Mr. Bennett also announced that the Education Department will invite more than 400 school districts to renegotiate longstanding agreements governing their curricula for limited-English-proficient (lep) students. (See text on page 16.)

The actions follow by two months a policy speech in which Mr. Bennett sharply criticized the federal bilingual-education program for overemphasizing lep students’ native language at the expense of teaching English.

The Democratic chairman of the House Education and Labor Committee, Representative Augustus F. Hawkins, called the planned regulatory changes “woefully misguided” and possibly illegal.

At a White House briefing last week for local bilingual-education officials and at a subsequent press conference, department spokesmen outlined three main objectives of the new rules, which were to be published in the Nov. 22 Federal Register:

To emphasize that school districts have significant leeway in the amount of native-language instruction in their transitional bilingual-education programs.

In transitional programs, lep students are taught basic skills in their native language while they learn English. Under the proposed rules, “the local educational agency, not the federal government, decides the amount of native-language instruction to be used, how to use it, and the duration of its use,” said Mr.

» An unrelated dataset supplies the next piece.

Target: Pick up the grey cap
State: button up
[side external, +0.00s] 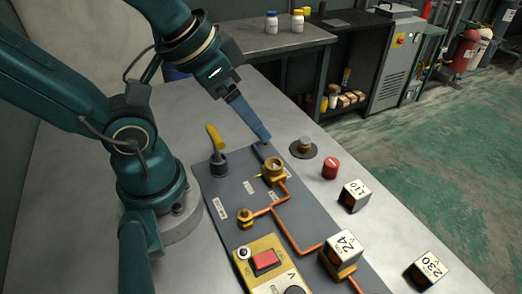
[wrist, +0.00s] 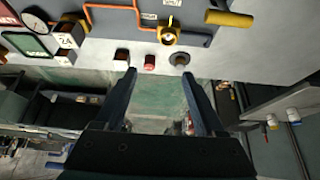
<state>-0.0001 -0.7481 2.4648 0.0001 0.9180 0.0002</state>
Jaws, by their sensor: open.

Bennett in a prepared statement.

Moving children from bilingual classes to regular educational programs quickly will be one of the department’s criteria for rating grant applicants.

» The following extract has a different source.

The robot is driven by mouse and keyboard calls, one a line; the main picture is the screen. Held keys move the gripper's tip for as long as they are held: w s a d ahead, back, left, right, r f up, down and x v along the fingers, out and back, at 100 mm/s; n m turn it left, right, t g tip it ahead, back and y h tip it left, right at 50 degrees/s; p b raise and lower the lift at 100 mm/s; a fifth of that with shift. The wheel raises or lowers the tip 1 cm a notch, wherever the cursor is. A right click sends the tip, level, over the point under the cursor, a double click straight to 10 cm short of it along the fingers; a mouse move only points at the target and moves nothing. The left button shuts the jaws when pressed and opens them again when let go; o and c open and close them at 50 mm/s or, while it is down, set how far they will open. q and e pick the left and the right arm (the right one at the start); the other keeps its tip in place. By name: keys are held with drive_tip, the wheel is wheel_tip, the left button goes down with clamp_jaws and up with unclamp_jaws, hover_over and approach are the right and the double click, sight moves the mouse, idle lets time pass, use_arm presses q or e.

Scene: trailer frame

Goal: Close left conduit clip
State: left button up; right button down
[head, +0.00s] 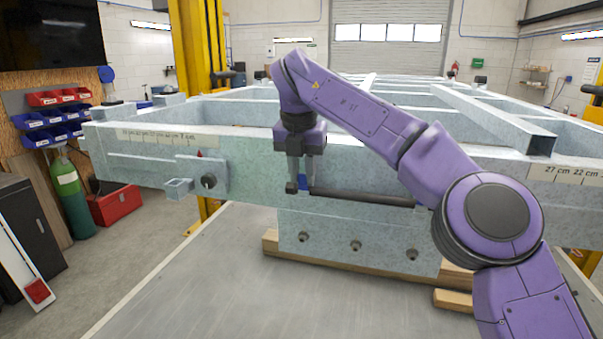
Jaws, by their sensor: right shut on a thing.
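A black conduit (362,197) runs level along the front face of the grey galvanized trailer frame (245,150). At its left end is a small blue part (302,182), which looks like the left conduit clip. My right gripper (300,184) points down over this end, with its fingers shut on the blue clip. The fingers hide much of the clip, so I cannot tell whether it is fully closed. My purple right arm covers the conduit's right end, and no clip shows clearly there. My left gripper is not in view.
A bracket with a black knob (208,181) and a square tube stub (178,188) stick out from the frame on the left. A lower plate with bolts (355,245) stands on wooden beams (350,270). The grey surface (220,290) in front is clear.

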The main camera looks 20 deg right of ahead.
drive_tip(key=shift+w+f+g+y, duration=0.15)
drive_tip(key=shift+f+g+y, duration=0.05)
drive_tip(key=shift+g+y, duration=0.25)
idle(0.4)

To press local authorities to develop locally funded programs and to regard federal bilingual money--authorized by Title VII of the Elementary and Secondary Education Act of 1965--as “seed money” and not an entitlement.

The rules “establish new requirements for school districts to demonstrate, as required by law, that they will build local capacity to finance bilingual-education programs without federal funds,” according to Mr. Bennett.

To establish detailed criteria, as required by law, for increasing parental involvement in the development of districts’ bilingual-education programs.

The regulations require parental consultation in the design, grant application, and method of instruction in bilingual programs. They also require districts to offer parents the option of withdrawing their children from bilingual programs.

Rules Termed ‘Significant’

Undersecretary of Education Gary L. Bauer called the proposed new rules a “significant” step in reforming the federal bilingual-education program.

And although the $143-million federal program accounts for a relatively small share of the nation’s educational expenditures for lep students, local and federal officials have said that Mr. Bennett’s widely publicized initiative could have a broad impact on bilingual programs that are not federally supported.

In a Sept. 26 speech in New York City, Mr. Bennett said, “After 17 years of federal involvement and after $1.7 billion in federal funding, we have no evidence that the children we sought to help--that the children who deserve our help--have benefited.”

In the speech, he called for renewed emphasis on English-language instruction for lep students and announced that he would ask the Congress to remove the requirement that only 4 percent of the current bilingual-education allocation can be used for “special alternative instructional programs” such as English as a second language and immersion.

Some local bilingual-education officials and other critics have expressed concern that the Secretary’s initiative could signal to local policymakers that they may effectively decrease their commitment to lep students.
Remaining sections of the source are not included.